Rod Edwards gives Kolisch a rating of 2700 at the end of 1867, behind only the inactive Morphy, so, although there’s not much evidence to go on, you could argue that Kolisch was, if only briefly, the strongest active player in the world at the time.

But that was the end of his competitive chess career. He devoted the rest of his life (he died on 30 April 1889) to his business interests, investing wisely and becoming extremely wealthy. He continued his interest in the Royal Game, becoming a generous chess sponsor.

Zavatarelli considers Kolisch the first truly ‘universal’ player, equally at home playing dashing gambits and brilliant sacrifices in odds and coffee-house games, as he was playing the more modern positional chess which he preferred in most of his more serious encounters. His brilliancies deserve to be as well-known as those of Morphy.
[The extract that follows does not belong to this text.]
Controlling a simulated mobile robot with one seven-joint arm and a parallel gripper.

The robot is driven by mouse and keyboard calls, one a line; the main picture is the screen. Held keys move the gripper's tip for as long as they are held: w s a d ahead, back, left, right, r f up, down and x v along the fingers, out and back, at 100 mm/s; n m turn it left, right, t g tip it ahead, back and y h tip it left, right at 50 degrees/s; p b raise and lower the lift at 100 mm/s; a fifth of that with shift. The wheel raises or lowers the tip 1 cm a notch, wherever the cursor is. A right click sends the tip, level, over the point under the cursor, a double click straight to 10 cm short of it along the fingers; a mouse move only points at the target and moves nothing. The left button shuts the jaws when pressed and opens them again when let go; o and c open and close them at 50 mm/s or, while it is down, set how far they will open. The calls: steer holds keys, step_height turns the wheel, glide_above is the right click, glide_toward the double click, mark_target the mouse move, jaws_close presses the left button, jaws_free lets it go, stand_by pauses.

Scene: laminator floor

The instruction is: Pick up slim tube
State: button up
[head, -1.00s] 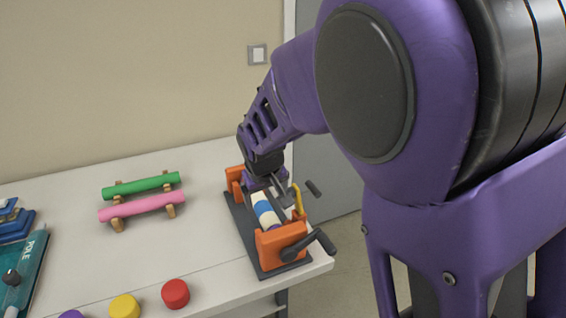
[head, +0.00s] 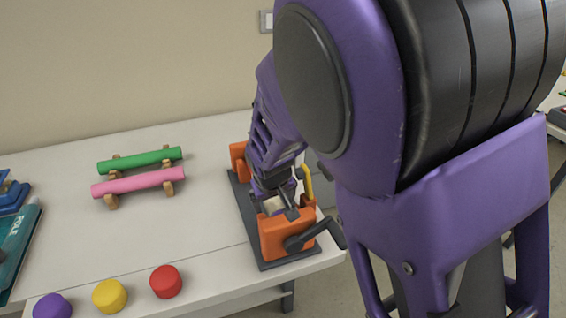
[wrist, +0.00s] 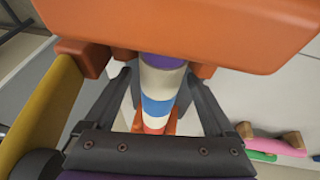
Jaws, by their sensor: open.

Just as with the Bird book, if you have any interest at all in 19th century chess history you’ll find this an essential purchase. The chess and historical research appears to be meticulous, and if Edward Winter is impressed with its accuracy I’m not going to argue. It might be churlish to point out a couple of things. One of Kolisch’s earliest opponents, Karl Mayerhofer, an opera singer who might be considered for the Musicians team in any future edition of The Complete Chess Addict, is described on p12 as both a bass and a tenor. In fact he was a bass-baritone. We’re also told that the Duke of Brunswick’s father (yes, the Duke played Kolisch as well as Morphy) was killed at the Battle of Waterloo. He actually died in the Battle of Quatre Bras, two days earlier, so my Almey cousins from Earl Shilton, about whom more at another time in another place, just missed seeing him die. Curmudgeon that I am, I’d be tempted to deduct half a star because Zavatarelli’s English, unlike Renette’s, is not entirely idiomatic.